Georgetown has had a long history of activism, with many students vocally supporting social justice and equal rights. This remarkable commitment was on show again last week as students joined in solidarity with dining workers in their ongoing negotiations to unionize.
As reported in The Hoya last Friday, dining workers have publicly voiced their desire to unionize and gain collective bargaining power with their employer, Aramark. On Feb. 9, about three-fifths of the workers signed a request asking Aramark to remain neutral as they finalize the steps to join Unite Here, an international foodservice union. This process has been in the works for nearly seven months and has had integral support from many student groups, faculty and members of the Jesuit community.
While students’ activism is an important part of the campus community, many groups become frustrated; they are often unable to move beyond just advocacy and significantly influence the change itself. Those involved in the unionization negotiations, however, have provided an inspiring example of effective participation in the process of change.
Since the beginning of the talks last July, groups such as the Georgetown University College Democrats, the Georgetown chapter of the NAACP, Movimiento Estudiantil Chicano de Aztlan and EcoAction have played a progressively more active role in building consensus among students and the university administration in favor ofthe workers’ desire to unionize. By speaking on behalf of the workers, the several hundred students associated with the union discussions have helped provide a safety net for Aramark employees, who potentially risked their jobs by moving to unionize.
Student involvement in the unionization process also puts the words of Georgetown’s social justice tradition into action. Since the late 19th century, Catholic social teaching has highlighted the right of workers to organize. Moreover, the Jesuit principle of cura personalis certainly aligns with the dining services employees’ wish to have a voice in their workplace and improve their ability to meet basics living costs, like those of health care.
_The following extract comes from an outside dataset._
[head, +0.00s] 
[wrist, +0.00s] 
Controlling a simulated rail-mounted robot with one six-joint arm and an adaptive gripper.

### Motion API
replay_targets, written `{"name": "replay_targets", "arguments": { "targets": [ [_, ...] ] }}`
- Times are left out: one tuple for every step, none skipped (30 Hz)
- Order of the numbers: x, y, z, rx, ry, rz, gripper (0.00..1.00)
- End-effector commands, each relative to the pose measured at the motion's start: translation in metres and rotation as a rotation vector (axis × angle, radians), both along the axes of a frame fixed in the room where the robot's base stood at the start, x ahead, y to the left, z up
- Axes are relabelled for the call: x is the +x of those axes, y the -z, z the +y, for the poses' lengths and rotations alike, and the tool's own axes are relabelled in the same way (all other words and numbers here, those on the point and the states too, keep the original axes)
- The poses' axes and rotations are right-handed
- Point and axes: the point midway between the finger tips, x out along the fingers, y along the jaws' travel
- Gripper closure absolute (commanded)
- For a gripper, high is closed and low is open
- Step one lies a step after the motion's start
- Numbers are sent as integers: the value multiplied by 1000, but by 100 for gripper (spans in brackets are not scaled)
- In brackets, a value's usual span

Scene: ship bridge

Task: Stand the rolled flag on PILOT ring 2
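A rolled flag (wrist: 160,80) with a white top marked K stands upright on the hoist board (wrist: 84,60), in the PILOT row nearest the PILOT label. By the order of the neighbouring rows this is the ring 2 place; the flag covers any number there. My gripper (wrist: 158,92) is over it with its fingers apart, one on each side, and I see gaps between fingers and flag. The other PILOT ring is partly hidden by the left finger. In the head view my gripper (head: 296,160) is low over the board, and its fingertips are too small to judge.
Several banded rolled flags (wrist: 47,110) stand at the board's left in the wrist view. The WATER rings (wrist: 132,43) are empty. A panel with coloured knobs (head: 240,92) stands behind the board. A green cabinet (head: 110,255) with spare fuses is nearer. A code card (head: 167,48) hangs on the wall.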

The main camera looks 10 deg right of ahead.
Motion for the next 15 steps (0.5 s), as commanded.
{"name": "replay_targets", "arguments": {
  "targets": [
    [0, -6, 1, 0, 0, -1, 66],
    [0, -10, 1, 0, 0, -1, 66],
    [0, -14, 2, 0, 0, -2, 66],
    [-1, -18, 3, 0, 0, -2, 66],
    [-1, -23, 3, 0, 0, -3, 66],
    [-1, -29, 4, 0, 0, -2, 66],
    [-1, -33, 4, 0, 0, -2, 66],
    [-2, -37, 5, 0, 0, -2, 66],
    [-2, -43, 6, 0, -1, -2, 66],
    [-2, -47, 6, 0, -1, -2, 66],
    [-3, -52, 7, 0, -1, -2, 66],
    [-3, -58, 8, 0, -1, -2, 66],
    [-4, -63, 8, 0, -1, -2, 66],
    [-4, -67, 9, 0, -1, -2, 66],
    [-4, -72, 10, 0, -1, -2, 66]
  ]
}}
While the effects of unionization on O’Donovan Hall and other outlets of Georgetown University Dining Services are unclear as of now, there is little reason why students should not support the humane treatment of workers who serve to make their everyday lives just a little bit better. The support from student groups throughout the process and most recently among the entire student body has been instrumental in empowering the workers to organize and seek better working conditions. The apparent success of this process has been a victory not only for workers but also for students. Through this process, they have become men and women for others.